Nastro rosso a New York
"Una favola cupa e brillante di stregoneria moderna che induce il1ettore a credere
nell'incredibile. Ci ho creduto e mi ha affascinato." Così Truman Capote ha giudicato
questo straordinario best-seller satanesco, erede della grande tradizione americana
dell'orrore e dell'angoscia che va da Poe a Lovecraft. È un erede tanto vitale che è stato
immediatamente tradotto in un raffinato film-incubo, di prossima programmazione, diretto
da Roman Polanski e interpretato da Mia Farrow.

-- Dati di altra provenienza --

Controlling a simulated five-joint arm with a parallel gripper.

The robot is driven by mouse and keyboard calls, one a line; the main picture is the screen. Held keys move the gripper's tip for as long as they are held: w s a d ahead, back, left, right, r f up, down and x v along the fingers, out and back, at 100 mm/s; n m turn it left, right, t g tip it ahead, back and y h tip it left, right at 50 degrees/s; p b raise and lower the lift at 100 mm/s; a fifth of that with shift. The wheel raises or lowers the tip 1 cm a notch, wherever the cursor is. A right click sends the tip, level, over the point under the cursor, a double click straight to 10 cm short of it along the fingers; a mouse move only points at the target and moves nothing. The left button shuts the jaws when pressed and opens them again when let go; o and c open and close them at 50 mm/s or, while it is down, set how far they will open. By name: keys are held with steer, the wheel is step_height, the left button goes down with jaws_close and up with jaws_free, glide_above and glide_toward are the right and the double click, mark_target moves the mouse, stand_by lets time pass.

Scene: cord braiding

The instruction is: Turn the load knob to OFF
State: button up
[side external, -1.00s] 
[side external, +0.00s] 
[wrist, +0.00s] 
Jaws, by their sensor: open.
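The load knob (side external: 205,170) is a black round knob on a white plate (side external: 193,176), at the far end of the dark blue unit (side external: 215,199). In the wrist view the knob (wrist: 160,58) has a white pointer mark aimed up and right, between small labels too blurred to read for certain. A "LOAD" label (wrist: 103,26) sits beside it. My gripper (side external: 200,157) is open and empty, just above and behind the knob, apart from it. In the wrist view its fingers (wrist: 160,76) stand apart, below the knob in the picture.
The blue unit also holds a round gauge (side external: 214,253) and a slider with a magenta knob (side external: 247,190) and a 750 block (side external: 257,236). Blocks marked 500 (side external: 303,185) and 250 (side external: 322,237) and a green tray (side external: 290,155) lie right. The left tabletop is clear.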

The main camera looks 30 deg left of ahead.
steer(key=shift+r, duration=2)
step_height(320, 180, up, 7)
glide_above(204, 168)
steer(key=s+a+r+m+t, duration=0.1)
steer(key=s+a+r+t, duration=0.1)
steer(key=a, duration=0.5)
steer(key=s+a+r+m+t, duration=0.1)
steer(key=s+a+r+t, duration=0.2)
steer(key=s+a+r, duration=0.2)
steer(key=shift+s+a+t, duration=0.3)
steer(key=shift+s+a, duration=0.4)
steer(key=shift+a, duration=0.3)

Il romanzo si svolge ai nostri giorni, e il contrasto stridente fra l'era dei televisori
e le pratiche stregonesche accentua la malia della narrazione: via via aggravata da una
tensione allucinante che ondeggia instabilmente tra la nevrosi e una realtà orrenda,
cresce senza requie e non si risolve nemmeno alla fine. All'inizio l'incubo non si avverte:
affiora a poco a poco. Anche se, quando Rosemary e suo marito vanno ad abitare in un
appartamento al Bramford, uno degli ultimi palazzoni liberty di Manhattan, sanno che, al
principio del secolo, in quel vecchio edificio vittoriano nero e imponente, hanno abitato
non solo
illustri personaggi come Isadora Duncan e Theodore Dreiser, ma anche tenebrosi individui
come le rispettabili sorelle Trench, che a tempo perso si davano al cannibalismo, e Adrian
Marcato, uno stregone adoratore del diavolo che, si diceva, era riuscito a evocare Satana
in persona. Una casa, insomma, densa di ombre, dai soffitti alti, trasudante terrore. E
abitata da "vicini" inquietanti.
Ben presto il clima stregato si concreta in orribili fatti che incombono ossessivamente
sulla smania che ha Rosemary di avere un figlio: messe nere, fatture, riti magici, passaggi
segreti, oggetti e quadri demoniaci, torture, personaggi terrificanti. Ciò che accade tra
quelle mura, soprattutto alla fine, non è il caso di raccontarlo, poiché la suspense del
mistero orrendo è una delle virtù più forti di questo intelligente romanzo. Che, oltre tutto,
è anche scritto con uno stile vivace, spigliato, molto moderno.